*WRITTEN PROBLEM*.
Quote the listing in full, exactly as given, minus any pictures.

*PROVIDED MATERIAL*.

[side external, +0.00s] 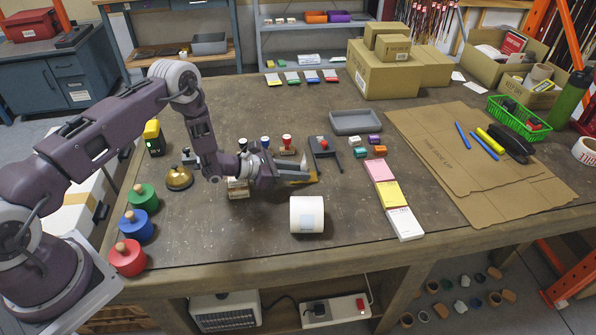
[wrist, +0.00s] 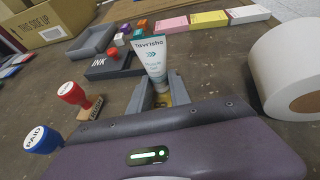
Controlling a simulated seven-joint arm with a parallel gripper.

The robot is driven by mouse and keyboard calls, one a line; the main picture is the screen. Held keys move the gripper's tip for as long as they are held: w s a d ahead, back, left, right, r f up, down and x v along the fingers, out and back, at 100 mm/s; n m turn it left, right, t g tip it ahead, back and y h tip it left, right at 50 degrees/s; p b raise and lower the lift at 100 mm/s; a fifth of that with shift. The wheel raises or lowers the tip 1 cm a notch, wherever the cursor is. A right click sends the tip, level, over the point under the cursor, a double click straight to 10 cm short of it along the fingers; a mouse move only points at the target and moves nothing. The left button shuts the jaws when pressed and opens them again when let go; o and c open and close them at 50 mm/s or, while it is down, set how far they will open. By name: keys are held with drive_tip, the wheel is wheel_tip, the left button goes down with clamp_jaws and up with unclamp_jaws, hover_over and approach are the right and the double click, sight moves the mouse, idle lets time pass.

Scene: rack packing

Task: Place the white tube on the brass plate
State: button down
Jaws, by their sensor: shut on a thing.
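The white tube (wrist: 152,58) with teal print and a green lower end stands nearly upright in the wrist view. My gripper (wrist: 158,92) is shut on its lower end, one finger on each side. In the side view my gripper (side external: 298,174) is low over the table, pointing right, and the tube is hard to make out there. A brass-yellow patch, the brass plate (side external: 314,179), shows beside and under the fingertips. I cannot tell whether the tube touches it.
A white tape roll (side external: 307,214) stands close in front of my gripper. Stamps (side external: 287,144) and a black ink pad (side external: 323,150) sit behind it. Sticky-note pads (side external: 390,194) lie to the right, and a grey tray (side external: 356,121) farther back. A brass bell (side external: 179,178) is at left.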

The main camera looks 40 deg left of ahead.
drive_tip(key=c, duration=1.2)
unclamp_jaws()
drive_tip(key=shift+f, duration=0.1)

*WRITTEN SOLUTION*.
[side external, +0.00s] 
[wrist, +0.00s] 
Controlling a simulated seven-joint arm with a parallel gripper.

The robot is driven by mouse and keyboard calls, one a line; the main picture is the screen. Held keys move the gripper's tip for as long as they are held: w s a d ahead, back, left, right, r f up, down and x v along the fingers, out and back, at 100 mm/s; n m turn it left, right, t g tip it ahead, back and y h tip it left, right at 50 degrees/s; p b raise and lower the lift at 100 mm/s; a fifth of that with shift. The wheel raises or lowers the tip 1 cm a notch, wherever the cursor is. A right click sends the tip, level, over the point under the cursor, a double click straight to 10 cm short of it along the fingers; a mouse move only points at the target and moves nothing. The left button shuts the jaws when pressed and opens them again when let go; o and c open and close them at 50 mm/s or, while it is down, set how far they will open. By name: keys are held with drive_tip, the wheel is wheel_tip, the left button goes down with clamp_jaws and up with unclamp_jaws, hover_over and approach are the right and the double click, sight moves the mouse, idle lets time pass.

Scene: rack packing

Task: Place the white tube on the brass plate
State: button down
Jaws, by their sensor: shut on a thing.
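The white tube (wrist: 152,58) with teal print and a green lower end stands nearly upright in the wrist view. My gripper (wrist: 158,92) is shut on its lower end, one finger on each side. In the side view my gripper (side external: 298,174) is low over the table, pointing right, and the tube is hard to make out there. A brass-yellow patch, the brass plate (side external: 314,179), shows beside and under the fingertips. I cannot tell whether the tube touches it.
A white tape roll (side external: 307,214) stands close in front of my gripper. Stamps (side external: 287,144) and a black ink pad (side external: 323,150) sit behind it. Sticky-note pads (side external: 390,194) lie to the right, and a grey tray (side external: 356,121) farther back. A brass bell (side external: 179,178) is at left.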

The main camera looks 40 deg left of ahead.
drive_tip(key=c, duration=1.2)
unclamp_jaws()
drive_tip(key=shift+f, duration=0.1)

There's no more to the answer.